## WORK INSTRUCTIONS
Extract, word for word, every line from the one containing "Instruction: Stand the" through the one containing "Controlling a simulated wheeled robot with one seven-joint", with both end lines kept.

## RECORDS SHOWN
"""

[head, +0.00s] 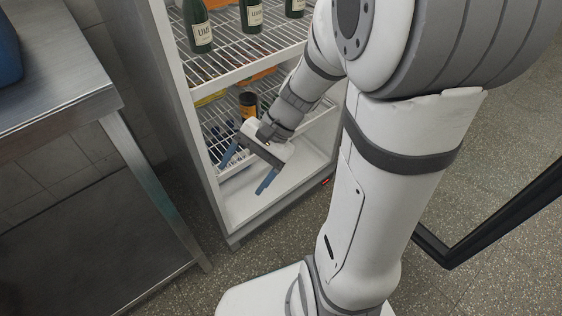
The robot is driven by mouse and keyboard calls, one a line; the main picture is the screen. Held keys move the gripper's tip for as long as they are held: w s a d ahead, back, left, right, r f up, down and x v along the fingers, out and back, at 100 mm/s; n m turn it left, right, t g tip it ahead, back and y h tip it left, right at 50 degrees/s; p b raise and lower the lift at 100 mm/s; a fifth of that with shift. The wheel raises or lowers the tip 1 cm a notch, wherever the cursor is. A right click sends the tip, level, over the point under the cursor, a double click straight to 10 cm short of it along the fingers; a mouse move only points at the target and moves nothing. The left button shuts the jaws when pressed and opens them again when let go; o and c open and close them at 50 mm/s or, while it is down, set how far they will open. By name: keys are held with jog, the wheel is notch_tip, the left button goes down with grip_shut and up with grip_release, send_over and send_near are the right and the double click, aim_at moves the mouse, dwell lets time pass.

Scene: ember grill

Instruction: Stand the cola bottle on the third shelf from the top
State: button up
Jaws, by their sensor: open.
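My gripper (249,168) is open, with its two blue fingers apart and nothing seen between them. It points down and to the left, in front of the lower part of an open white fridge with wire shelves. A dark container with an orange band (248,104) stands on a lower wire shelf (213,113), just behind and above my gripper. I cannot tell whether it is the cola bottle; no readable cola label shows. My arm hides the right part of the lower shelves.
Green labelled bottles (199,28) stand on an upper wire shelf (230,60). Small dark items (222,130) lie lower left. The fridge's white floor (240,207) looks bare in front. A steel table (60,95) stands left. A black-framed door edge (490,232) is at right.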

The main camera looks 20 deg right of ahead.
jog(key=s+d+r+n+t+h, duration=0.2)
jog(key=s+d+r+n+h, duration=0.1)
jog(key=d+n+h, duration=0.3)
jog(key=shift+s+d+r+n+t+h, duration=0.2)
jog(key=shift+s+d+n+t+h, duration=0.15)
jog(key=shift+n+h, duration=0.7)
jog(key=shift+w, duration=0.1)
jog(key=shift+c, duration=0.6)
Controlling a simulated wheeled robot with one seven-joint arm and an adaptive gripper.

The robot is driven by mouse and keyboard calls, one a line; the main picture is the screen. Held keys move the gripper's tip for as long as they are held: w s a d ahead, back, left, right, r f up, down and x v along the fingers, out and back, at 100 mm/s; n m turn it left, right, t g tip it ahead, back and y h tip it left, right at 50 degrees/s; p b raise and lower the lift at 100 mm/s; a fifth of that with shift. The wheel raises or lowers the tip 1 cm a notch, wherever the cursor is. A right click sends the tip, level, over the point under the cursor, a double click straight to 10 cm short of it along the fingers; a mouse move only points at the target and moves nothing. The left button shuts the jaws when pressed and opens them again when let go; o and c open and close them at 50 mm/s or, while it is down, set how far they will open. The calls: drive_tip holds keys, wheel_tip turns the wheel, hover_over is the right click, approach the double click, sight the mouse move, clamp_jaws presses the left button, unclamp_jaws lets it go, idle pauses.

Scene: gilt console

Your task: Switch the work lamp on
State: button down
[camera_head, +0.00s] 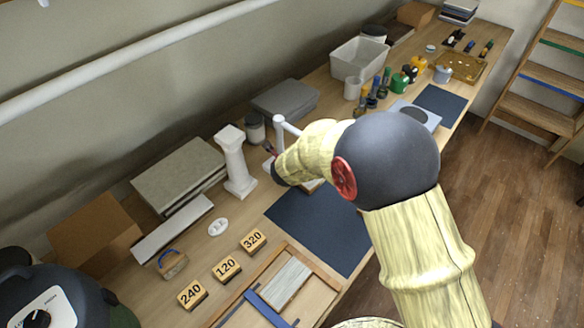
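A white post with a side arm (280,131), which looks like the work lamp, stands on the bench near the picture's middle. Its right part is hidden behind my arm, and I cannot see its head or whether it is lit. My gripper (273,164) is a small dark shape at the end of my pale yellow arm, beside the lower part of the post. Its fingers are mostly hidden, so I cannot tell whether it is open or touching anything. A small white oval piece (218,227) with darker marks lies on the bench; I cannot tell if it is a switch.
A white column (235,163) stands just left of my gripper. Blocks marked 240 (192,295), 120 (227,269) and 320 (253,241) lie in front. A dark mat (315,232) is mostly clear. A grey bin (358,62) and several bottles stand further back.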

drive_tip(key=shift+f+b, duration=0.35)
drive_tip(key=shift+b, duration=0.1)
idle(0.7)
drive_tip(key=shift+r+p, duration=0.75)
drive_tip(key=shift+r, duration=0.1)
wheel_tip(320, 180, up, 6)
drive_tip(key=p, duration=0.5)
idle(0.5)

"""
"""

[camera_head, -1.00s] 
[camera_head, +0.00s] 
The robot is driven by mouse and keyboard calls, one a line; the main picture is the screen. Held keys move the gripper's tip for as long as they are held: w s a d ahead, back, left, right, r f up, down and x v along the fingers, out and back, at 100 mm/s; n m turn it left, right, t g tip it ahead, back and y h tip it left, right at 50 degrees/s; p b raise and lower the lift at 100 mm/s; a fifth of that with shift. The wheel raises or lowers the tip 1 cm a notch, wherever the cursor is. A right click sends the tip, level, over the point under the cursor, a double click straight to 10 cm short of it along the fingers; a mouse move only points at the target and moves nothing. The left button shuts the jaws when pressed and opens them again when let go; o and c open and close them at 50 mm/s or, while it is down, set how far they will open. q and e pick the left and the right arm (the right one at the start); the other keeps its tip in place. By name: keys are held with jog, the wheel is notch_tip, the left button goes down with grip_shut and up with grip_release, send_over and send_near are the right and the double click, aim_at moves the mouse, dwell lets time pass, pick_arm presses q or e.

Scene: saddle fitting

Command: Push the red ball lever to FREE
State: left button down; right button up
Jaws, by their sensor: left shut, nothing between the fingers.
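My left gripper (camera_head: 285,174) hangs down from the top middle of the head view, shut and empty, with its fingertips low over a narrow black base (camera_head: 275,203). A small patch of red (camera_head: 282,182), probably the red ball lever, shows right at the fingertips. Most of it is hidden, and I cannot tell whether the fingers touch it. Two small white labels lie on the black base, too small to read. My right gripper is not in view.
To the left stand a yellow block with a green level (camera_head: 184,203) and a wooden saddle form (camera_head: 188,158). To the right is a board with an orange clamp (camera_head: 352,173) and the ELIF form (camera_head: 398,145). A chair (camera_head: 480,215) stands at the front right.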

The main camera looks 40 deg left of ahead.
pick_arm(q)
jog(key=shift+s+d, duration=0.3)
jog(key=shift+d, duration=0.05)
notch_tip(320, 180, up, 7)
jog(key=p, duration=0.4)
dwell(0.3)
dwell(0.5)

"""
"""

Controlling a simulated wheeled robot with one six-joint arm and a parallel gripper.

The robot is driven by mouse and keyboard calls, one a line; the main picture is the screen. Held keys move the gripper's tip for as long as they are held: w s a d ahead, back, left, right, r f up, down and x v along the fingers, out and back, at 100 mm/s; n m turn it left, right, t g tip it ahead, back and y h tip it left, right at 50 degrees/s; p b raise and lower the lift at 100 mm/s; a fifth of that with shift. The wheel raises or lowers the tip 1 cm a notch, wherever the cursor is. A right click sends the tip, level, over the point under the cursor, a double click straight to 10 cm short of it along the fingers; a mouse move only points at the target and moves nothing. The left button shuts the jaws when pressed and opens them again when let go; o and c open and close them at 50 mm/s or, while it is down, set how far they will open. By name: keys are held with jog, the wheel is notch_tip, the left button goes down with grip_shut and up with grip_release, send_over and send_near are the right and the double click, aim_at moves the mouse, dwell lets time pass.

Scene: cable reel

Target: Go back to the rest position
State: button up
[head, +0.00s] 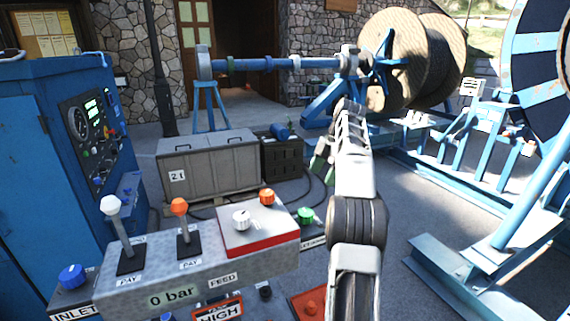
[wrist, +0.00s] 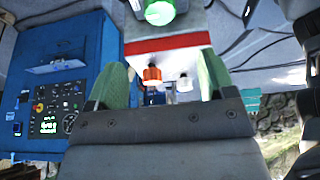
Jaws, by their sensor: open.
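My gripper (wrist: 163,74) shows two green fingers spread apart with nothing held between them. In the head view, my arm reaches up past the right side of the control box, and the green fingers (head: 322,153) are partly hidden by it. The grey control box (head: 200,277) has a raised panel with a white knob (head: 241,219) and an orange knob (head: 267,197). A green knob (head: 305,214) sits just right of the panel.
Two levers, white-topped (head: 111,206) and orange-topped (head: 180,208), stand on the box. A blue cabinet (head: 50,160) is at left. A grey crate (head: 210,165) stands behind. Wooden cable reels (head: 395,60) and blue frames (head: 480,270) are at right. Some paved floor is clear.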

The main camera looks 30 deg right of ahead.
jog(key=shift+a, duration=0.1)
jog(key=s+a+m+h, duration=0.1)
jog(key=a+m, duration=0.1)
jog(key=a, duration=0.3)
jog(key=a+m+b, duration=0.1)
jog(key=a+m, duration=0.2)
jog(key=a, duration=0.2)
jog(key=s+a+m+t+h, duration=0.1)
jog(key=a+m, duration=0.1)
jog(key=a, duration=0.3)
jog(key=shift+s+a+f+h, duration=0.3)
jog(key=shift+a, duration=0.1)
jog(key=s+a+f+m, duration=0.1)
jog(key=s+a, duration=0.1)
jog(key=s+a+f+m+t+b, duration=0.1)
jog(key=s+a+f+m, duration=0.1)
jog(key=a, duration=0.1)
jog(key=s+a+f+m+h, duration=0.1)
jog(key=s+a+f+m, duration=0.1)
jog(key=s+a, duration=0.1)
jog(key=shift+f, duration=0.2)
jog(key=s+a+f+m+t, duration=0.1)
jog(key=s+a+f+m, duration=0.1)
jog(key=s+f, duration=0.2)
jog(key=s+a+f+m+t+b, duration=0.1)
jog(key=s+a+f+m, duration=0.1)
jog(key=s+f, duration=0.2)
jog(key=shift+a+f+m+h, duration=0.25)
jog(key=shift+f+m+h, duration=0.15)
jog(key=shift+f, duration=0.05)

"""

## COMPLETED TASK
Instruction: Stand the cola bottle on the third shelf from the top
State: button up
Jaws, by their sensor: open.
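My gripper (249,168) is open, with its two blue fingers apart and nothing seen between them. It points down and to the left, in front of the lower part of an open white fridge with wire shelves. A dark container with an orange band (248,104) stands on a lower wire shelf (213,113), just behind and above my gripper. I cannot tell whether it is the cola bottle; no readable cola label shows. My arm hides the right part of the lower shelves.
Green labelled bottles (199,28) stand on an upper wire shelf (230,60). Small dark items (222,130) lie lower left. The fridge's white floor (240,207) looks bare in front. A steel table (60,95) stands left. A black-framed door edge (490,232) is at right.

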The main camera looks 20 deg right of ahead.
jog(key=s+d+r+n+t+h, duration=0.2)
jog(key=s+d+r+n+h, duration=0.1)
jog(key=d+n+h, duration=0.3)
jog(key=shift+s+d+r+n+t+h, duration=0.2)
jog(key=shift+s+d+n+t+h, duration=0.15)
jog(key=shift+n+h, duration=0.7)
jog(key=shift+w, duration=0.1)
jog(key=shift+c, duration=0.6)
Controlling a simulated wheeled robot with one seven-joint arm and an adaptive gripper.

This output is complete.